ATHENS — It was a common sight, and a painful one for Georgia’s offense in the Alabama game: Quarterback Greyson Lambert standing in the pocket, looking around, looking around some more, and then having to scramble or throw an incompletion.
Lambert, who had only thrown one incompletion each of the previous two weeks, threw 14 of them in the loss to Alabama. When he did complete passes they were often dump-downs for little to no yardage.
So what was the problem: Excellent coverage by the defense or a failure to let it rip?
“Good coverage,” Georgia coach Mark Richt said Tuesday, then added: “Mostly very good coverage.”
As in the problem was “mostly” the coverage, but one that Lambert needs to try to overcome by throwing the ball to a spot where the receiver would still have a chance to catch the ball. Not doing so plays into the hand of a defense like Alabama.
“That’s part of their deal,” Richt said. “They get you to go to your second or third progression while these D-linemen are really squeezing the pocket on your quarterback and making them uncomfortable. Because the more space you have in the pocket to step and to throw and see, usually you can make those tighter throws. But as you’re progressing down the field and these linemen are squeezing that pocket on you it’s just a tougher throw.”

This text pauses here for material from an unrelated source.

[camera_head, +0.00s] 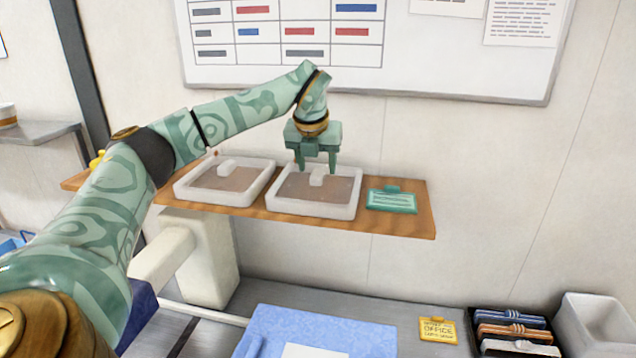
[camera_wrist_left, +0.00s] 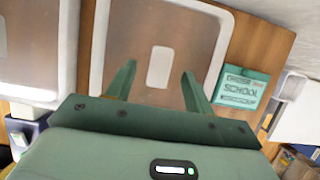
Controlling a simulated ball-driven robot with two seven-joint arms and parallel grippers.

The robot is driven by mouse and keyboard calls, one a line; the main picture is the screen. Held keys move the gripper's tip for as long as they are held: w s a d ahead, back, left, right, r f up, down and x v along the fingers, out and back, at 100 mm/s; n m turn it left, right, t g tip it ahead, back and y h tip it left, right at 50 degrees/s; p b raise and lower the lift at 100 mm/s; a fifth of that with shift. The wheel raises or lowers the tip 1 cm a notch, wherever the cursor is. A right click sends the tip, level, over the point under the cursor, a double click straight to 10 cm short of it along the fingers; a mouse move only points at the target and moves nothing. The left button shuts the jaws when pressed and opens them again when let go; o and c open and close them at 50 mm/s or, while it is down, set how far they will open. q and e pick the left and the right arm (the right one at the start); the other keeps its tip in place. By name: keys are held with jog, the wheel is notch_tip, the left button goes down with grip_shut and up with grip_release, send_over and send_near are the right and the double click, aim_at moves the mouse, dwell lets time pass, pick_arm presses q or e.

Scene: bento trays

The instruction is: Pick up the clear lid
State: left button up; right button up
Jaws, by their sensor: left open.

Lambert actually did a good job of throwing the ball in tight windows in previous weeks. But he also had more time to throw against South Carolina and Southern. If he has similar space against future opponents, starting Saturday at Tennessee, then that’s great for Georgia.
But Alabama, by not blitzing much and focusing on pass coverage, may have provided a plan for Tennessee and other defenders. So in that case a quarterback needs to adjust.
“The bottom line,” Richt said, “is if I’m running a route the defender, if he’s covering me, he’s either on my backside, or my frontside, he can’t be on the front and the back and the side. He can only be in one spot.”
Backup quarterback Brice Ramsey did let it rip when he replaced Lambert for a few series, but it didn’t work out. He threw two interceptions, one returned for a touchdown, and Lambert came back in.
Two Georgia’s receivers pinned blame on themselves. Junior Reggie Davis said Alabama’s close coverage wasn’t anything unexpected.
“I just feel like we didn’t play to our full potential, and it showed,” Davis said. “Us as a group I don’t think we’ll ever point a finger. We’ll just blame ourselves, because it’s our job to be prepared for our opportunities.”
Senior Malcolm Mitchell also fell on his sword, saying “I could have ran better routes. I could’ve made it a little easier for the quarterback.” But he also was one of Lambert’s main targets, catching three passes and having several more thrown incomplete in his direction.
“There’s not one answer,” Mitchell said. “I think when you talk about something that’s so specific, there’s a lot of variations that could change the passing game. Think about it: If the receiver holds his route a little too long, it changes the timing. If the quarterback holds the ball a little too long it changes the timing. It’s just split-second decisions could change anything. And not only in the passing game, in the game overall.”